Market movers for the week ahead - Rabobank

Despite the barrage of political news, central banks will continue to demand market attention with several central banks including the ECB, the BoJ, the BoC and the RBA due to meet this week, points out the research team at Rabobank.

Key Quotes

“The BoC has already started its normalisation process.  In contrast, the RBA has made clear its cautious approach to reducing policy stimulus.  With rates at 1.5% the RBA is arguably feeling less pressure to restore its policy armoury.  In Japan, Kuroda finally conceded on Friday that the BoJ will start thinking about how to complete its huge QQE policy around the start of FY19. The market will be looking to this week’s meeting for any further clues on that front.  Although no change in policy is imminent from the Eurozone, the market will continue to watch the ECB for clues as to the pace of tapering at the end of this year and the timing of the first rate hike, potentially next year.”

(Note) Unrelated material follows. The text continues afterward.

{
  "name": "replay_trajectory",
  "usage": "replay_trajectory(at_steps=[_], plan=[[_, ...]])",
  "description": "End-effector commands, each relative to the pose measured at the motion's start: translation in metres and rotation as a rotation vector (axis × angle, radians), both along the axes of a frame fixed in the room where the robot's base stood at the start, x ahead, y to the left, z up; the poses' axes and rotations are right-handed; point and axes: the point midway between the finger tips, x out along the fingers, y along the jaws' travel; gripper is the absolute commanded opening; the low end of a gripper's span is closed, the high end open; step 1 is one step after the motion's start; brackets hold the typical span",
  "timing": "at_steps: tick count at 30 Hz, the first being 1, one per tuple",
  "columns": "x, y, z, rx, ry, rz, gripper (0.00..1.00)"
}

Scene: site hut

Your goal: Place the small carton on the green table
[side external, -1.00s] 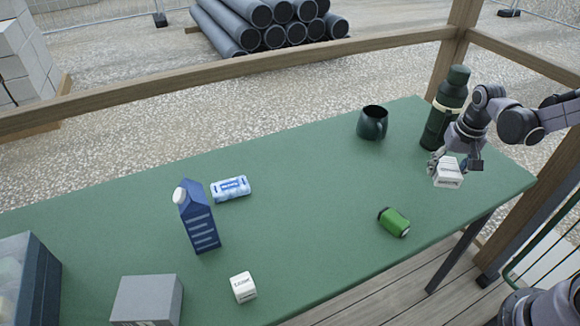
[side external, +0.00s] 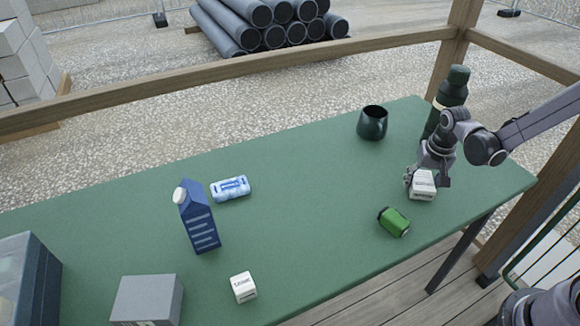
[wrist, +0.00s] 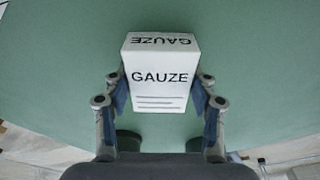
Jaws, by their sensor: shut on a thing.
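The small carton (side external: 423,186) is white and reads "GAUZE" in the wrist view (wrist: 160,88). My gripper (side external: 422,178) is shut on it, with one finger on each side in the wrist view (wrist: 160,100). The carton is at the right part of the green table (side external: 310,210), low over or on the top; I cannot tell whether it touches. The green tabletop fills much of the wrist view behind the carton.
A green can (side external: 394,222) lies close in front of the carton. A dark mug (side external: 372,123) and a tall dark green bottle (side external: 450,90) stand behind. A blue milk carton (side external: 197,218), blue-white pack (side external: 230,188), white cube (side external: 243,287) and grey box (side external: 147,300) are further left. The table's middle is clear.

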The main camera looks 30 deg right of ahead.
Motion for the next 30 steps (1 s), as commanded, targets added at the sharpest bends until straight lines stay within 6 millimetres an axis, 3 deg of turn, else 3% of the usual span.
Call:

“In the approach to the March 21 FOMC meeting, the market will be watching this week’s US February Labour market Report carefully. The average earnings number, which was closely linked with the plunge in stock markets a month ago, is expected to edge lower to 2.8% y/y from 2.9% y/y.  Fed speakers this week include Quarles, Brainard, Dudley, Rosengren and Evans.”

“The EM currencies ended last week on the back foot against the USD after hawkish remarks from Fed Chairman Powell increased the odds that US policy makers may seriously consider four instead of an initially anticipated three hikes this year. Additional pressure came from President Trump’s proposal to impose tariffs on imports of steel and aluminium. The South African rand weakened the most as investors decided to book profits following an impressive rally to the highest level in almost three years. While capital outflows from emerging markets are unlikely given that economic outlook is still positive and major central banks continue to provide substantial liquidity, the Goldilocks scenario of broad based recovery in the global economy has been dented by the prospects of faster pace of tightening by the Fed and the risk of full-scale trade wars.”

“In terms of upcoming events in the CEEMEA region, higher than expected Turkish inflation reported this morning at 10.26% y/y in February, only marginally lower than 10.35% in January, implies that the central bank will have to send a very hawkish message on Wednesday without raising interest rates. That said, a hike in the coming months is still our baseline scenario due to the risk that the lira may weaken to another record low against the euro and the US dollar. On the same day the National Bank of Poland is set to keep its main policy rate unchanged at the record low. Governor Glapinski is likely to repeat his dovish mantra that unless inflation significantly exceeded the official 2.5% target (+/- 1%), rates may remain on hold until next year.”